At the international level, the last decade has seen the emergence of a very strong trend of researches on statistical methods in NLP. This trend results from several reasons but one of them, in particular for English, is the availability of large annotated corpora, such as the Penn Treebank (1M words extracted from the Wall Street journal, with syntactic annotations) or the the British National Corpus (100M words covering various styles annotated with parts of speech). Such annotated corpora are very valuable to extract stochastic grammars or to parametrize disambiguation algorithms.

These successes have lead to many similar proposals of corpus annotations. A long (but non exhaustive) list may be found on the internet( ) and includes mostly resources for languages other than French, apart from the French Treebank, developed in Anne Abeillé's team at University Paris 7 [57] .

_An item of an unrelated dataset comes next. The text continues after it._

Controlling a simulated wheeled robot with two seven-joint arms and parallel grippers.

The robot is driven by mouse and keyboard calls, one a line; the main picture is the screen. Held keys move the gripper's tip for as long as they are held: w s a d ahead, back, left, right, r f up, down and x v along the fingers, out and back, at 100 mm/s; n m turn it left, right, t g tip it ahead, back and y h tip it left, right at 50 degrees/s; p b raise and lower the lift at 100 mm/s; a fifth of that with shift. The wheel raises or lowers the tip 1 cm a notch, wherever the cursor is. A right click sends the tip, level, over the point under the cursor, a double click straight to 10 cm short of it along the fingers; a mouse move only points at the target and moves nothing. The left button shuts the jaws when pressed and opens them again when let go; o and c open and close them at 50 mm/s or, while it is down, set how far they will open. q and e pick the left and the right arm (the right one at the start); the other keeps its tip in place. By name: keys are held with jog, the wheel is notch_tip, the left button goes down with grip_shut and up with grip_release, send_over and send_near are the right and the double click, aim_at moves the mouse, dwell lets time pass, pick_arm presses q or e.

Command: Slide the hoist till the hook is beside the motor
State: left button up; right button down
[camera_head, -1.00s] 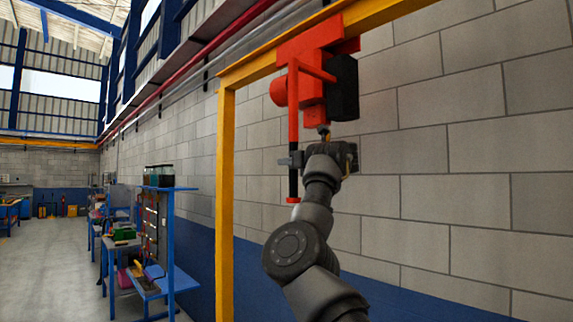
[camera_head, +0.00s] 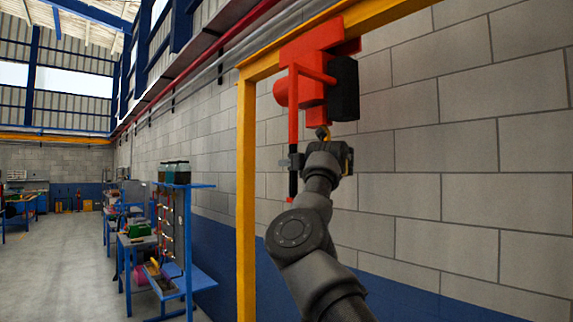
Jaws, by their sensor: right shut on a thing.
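The orange-red hoist (camera_head: 311,61) hangs under the yellow beam (camera_head: 386,14), with a black block (camera_head: 344,88) on its right side. A red bar with a black grip (camera_head: 293,183) hangs down from the hoist's left side. My right gripper (camera_head: 291,162) is shut on this black grip. I cannot make out the motor in this view. My left gripper is not in view.
A yellow post (camera_head: 246,190) holds up the beam's far end, left of the hoist. A blue shelf stand (camera_head: 187,245) with jars on top stands farther left, with workbenches behind it. A block wall (camera_head: 460,180) runs along the right. The floor (camera_head: 70,265) at left is clear.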

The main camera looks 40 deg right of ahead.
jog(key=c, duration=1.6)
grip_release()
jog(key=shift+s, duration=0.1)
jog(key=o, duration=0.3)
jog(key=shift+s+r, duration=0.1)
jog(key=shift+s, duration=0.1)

However, the development of such treebanks is very costly from a human point of view and represents a long standing effort. The volume of data that can be manually annotated remains limited and is generally not sufficient to learn very rich information (sparse data phenomena). Furthermore, designing an annotated corpus involves choices that may block future experiments to acquire new kinds of linguistic knowledge. Last but not least, it is worth mentioning that even manually annotated corpora are not error prone.

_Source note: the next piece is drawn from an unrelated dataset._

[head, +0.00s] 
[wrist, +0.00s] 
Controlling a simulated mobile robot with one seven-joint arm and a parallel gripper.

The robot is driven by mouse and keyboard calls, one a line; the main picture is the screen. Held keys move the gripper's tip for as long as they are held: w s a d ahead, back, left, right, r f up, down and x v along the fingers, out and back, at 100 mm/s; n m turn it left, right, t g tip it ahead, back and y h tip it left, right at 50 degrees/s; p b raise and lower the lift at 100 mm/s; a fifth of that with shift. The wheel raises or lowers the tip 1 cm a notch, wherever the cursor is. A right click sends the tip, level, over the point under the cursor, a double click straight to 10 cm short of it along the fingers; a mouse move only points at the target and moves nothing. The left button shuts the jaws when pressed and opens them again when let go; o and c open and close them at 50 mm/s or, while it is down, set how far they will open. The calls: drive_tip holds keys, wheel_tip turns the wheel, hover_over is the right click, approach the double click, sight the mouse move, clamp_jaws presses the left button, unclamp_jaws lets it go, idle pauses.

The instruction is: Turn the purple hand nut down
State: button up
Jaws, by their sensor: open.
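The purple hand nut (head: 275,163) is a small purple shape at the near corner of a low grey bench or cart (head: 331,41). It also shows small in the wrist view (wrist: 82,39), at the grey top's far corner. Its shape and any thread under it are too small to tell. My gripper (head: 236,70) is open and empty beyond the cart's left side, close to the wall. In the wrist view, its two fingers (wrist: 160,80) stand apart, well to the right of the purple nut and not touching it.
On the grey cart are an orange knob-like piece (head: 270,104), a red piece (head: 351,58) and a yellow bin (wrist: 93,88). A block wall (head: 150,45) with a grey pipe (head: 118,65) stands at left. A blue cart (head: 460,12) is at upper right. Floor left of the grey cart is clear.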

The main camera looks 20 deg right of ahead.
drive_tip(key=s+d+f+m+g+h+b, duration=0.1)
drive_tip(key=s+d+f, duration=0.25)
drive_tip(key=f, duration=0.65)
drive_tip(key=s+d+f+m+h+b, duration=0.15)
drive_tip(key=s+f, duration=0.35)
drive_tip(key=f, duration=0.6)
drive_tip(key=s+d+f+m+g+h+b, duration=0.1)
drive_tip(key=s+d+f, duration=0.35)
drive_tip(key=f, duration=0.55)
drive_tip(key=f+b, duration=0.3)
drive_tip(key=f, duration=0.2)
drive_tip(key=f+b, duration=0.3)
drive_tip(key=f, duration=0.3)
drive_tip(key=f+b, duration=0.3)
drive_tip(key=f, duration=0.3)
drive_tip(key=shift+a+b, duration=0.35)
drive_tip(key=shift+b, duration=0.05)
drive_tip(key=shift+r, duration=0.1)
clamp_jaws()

Hence, two directions are investigated by Alpage members, and will be of increasing importance. First, Alpage members are working actively on the exploitation of the French Treebank for developing probabilistic parsers.

Second, a bootstrapping approach is also investigated, where corpora can be parsed by many different parsing systems, so as to build automatically a consensual treebank which can reach a very large size (typically 100-million words); such a treebank (or parsing results from individual parsers) can be used to acquire linguistic information so as to enrich lexica, leading to better parsers. This has been achieved for example at Alpage thanks to error mining techniques in parsing results, and the PASSAGE ANR project, lead by Éric de La Clergerie, applies this bootstrapping approach at a national level [117] . Such an approach leads to resources and parsers that co-evolve, in a virtuous circle: resources are used by tools on corpus to improve resources and prepare the next generation of resources (by adding richer information). This constitutes the first steps towards the definition of generic learning algorithms, not relying on costly manually annotated corpora.

Nevertheless, members of Alpage are involved in the Rhapsodie ANR project (see  8.1.4 ). One of the tasks of this project, coordinated by Sylvain Kahane, is to develop a dependency Treebank for a little corpus of Spoken French (3 hours = 36,000 words). The corpus, orthographically transcripted, is manually segmented by linguists in rectional units, where words are linked by dependency relations. These units will be parsed by the Alpage team. A difficulty comes form the fact, that due to disfluencies, reformulation, and so on, rectional unit are not disjoint, and the syntactic trees we obtain must be patched up. This is a first step in the direction of the parsing of spoken languages. The next step would be to see how to obtain automatically a segmentation in rectional units.